- _Directive_: Find the word "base" in the data. Return every line where it appears.

- _Supplied data_:

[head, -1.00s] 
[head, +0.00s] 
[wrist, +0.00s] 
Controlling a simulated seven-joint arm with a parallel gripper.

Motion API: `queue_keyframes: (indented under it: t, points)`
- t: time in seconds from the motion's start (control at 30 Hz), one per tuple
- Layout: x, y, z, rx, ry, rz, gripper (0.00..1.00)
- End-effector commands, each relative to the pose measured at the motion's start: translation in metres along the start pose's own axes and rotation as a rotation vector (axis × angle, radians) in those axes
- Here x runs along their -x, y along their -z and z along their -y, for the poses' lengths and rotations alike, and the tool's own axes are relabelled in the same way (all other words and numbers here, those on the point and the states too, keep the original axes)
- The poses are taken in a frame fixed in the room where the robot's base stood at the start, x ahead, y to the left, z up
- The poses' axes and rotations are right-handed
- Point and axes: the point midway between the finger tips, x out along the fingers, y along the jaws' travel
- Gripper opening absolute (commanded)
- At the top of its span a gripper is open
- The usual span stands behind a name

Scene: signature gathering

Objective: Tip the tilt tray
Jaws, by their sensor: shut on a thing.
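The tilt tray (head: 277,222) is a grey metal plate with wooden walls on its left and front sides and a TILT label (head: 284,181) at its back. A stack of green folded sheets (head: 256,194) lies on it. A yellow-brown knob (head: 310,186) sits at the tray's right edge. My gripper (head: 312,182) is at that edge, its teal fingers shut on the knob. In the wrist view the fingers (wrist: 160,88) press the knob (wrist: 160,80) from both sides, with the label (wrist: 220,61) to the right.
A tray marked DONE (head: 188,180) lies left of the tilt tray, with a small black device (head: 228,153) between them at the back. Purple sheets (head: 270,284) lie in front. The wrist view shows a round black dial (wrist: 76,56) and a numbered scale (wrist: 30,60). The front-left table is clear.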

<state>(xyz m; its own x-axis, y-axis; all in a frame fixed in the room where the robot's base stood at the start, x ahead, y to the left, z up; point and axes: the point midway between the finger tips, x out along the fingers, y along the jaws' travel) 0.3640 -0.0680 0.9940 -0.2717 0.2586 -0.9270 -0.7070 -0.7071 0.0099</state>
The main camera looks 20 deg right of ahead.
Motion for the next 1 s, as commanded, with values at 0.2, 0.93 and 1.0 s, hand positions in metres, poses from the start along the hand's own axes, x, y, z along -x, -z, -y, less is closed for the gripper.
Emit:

- _Answer to this task_:
- The poses are taken in a frame fixed in the room where the robot's base stood at the start, x ahead, y to the left, z up
<state>(xyz m; its own x-axis, y-axis; all in a frame fixed in the room where the robot's base stood at the start, x ahead, y to the left, z up; point and axes: the point midway between the finger tips, x out along the fingers, y along the jaws' travel) 0.3640 -0.0680 0.9940 -0.2717 0.2586 -0.9270 -0.7070 -0.7071 0.0099</state>

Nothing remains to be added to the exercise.